[Extracted records]
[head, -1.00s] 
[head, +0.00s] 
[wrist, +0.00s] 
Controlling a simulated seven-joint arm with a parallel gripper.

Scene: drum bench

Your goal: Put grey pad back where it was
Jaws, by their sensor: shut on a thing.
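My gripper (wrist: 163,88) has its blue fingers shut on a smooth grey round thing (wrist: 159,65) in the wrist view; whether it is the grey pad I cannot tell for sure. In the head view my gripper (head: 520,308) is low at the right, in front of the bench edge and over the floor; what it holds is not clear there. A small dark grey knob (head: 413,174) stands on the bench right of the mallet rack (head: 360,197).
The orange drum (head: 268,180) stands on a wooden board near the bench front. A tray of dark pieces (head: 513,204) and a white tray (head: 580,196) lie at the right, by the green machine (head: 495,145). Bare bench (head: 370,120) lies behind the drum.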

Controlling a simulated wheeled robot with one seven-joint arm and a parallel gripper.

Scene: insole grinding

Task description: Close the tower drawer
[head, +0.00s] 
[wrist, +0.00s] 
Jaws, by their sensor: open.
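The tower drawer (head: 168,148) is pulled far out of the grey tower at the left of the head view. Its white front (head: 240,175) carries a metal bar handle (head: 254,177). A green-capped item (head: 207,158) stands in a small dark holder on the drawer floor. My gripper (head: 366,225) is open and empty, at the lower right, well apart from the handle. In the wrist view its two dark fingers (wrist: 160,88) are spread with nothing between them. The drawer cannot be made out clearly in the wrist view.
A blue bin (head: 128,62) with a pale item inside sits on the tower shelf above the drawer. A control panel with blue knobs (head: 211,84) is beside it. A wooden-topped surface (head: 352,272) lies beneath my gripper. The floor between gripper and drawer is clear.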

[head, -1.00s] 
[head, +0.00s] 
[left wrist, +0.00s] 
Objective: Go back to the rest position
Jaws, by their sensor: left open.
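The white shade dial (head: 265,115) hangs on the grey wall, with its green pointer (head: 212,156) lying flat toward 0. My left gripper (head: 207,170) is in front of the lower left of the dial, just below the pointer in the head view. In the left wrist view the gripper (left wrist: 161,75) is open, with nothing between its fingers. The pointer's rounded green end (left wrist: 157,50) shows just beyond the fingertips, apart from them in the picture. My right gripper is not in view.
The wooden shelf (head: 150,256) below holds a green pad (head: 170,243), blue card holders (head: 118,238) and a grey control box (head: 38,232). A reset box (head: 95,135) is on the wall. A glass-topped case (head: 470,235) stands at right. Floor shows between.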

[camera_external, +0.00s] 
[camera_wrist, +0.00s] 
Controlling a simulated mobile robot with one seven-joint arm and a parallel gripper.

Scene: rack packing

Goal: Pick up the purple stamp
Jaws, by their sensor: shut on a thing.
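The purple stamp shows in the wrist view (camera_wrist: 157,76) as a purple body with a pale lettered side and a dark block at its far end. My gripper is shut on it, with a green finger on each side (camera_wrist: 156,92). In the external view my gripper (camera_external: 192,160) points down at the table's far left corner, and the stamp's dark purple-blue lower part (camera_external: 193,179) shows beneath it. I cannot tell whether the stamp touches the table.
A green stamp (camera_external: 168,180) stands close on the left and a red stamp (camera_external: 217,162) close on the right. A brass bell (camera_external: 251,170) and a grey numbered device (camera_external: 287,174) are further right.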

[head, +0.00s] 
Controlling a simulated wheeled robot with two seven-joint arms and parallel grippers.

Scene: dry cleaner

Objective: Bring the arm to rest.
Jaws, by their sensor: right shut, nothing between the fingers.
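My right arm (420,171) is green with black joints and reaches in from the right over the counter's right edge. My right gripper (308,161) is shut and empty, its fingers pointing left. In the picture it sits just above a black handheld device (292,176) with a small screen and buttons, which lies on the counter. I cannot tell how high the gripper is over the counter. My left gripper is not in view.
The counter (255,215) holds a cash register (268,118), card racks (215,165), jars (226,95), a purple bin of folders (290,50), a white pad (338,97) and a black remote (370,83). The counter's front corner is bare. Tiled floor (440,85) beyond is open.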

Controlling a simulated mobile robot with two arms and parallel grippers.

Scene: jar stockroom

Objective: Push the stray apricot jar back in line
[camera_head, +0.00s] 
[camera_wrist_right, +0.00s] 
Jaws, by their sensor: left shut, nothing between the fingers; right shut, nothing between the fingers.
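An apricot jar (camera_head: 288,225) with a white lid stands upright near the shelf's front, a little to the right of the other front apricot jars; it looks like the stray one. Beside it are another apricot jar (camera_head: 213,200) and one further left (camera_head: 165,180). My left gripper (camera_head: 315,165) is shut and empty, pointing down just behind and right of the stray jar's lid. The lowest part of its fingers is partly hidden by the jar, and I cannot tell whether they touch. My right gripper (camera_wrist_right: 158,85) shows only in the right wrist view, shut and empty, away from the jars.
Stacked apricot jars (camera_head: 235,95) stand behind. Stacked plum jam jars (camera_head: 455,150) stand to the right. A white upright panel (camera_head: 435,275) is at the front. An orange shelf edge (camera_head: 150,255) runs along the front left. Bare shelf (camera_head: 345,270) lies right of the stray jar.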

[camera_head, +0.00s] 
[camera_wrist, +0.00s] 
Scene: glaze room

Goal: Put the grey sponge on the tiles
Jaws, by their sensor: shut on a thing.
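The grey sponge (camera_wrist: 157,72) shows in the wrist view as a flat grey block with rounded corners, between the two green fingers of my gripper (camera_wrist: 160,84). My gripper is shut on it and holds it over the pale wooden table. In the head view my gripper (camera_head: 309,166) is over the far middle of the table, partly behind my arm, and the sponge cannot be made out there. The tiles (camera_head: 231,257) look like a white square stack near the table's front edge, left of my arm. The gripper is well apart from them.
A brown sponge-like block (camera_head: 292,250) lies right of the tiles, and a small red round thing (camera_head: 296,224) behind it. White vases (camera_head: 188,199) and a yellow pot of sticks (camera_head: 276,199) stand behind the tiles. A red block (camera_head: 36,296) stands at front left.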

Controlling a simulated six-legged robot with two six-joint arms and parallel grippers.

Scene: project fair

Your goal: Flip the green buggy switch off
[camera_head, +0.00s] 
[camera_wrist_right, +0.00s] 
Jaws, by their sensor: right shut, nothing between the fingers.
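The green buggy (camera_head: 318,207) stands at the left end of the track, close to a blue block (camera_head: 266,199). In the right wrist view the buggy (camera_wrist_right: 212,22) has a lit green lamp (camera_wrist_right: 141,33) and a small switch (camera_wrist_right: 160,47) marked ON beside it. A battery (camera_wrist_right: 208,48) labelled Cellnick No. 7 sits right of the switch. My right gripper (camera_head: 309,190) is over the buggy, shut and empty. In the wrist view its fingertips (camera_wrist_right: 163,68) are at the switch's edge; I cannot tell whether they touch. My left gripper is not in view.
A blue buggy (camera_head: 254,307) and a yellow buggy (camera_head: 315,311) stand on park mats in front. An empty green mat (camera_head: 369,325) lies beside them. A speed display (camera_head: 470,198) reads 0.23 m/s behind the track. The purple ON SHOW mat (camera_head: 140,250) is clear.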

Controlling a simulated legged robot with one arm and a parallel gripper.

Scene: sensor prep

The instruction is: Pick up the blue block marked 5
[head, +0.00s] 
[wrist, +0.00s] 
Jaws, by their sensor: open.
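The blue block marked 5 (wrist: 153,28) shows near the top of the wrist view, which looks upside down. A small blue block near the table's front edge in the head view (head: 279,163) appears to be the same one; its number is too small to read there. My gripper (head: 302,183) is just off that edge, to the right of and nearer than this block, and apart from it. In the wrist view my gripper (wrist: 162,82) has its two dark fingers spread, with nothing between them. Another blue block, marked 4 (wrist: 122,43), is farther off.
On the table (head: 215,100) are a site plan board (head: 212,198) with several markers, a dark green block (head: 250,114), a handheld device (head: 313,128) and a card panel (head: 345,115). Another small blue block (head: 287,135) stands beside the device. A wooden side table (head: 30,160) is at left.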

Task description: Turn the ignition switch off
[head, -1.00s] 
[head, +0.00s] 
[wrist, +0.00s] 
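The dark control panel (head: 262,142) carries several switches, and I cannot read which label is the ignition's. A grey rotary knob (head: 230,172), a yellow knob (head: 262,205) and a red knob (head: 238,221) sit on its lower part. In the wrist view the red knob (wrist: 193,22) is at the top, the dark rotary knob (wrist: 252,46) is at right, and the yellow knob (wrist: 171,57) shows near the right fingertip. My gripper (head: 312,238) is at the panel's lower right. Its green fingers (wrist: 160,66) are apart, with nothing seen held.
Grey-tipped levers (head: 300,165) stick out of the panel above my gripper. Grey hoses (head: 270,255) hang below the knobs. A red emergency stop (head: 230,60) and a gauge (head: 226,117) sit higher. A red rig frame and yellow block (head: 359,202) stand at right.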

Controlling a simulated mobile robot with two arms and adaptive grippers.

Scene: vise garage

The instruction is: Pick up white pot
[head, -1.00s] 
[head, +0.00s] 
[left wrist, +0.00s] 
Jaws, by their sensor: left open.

- _What is needed_
Take the entries above and copy them exactly from the first line through the line with "Your goal: Put grey pad back where it was"; leave out every line after it.

- _Written solution_
[head, -1.00s] 
[head, +0.00s] 
[wrist, +0.00s] 
Controlling a simulated seven-joint arm with a parallel gripper.

Scene: drum bench

Your goal: Put grey pad back where it was

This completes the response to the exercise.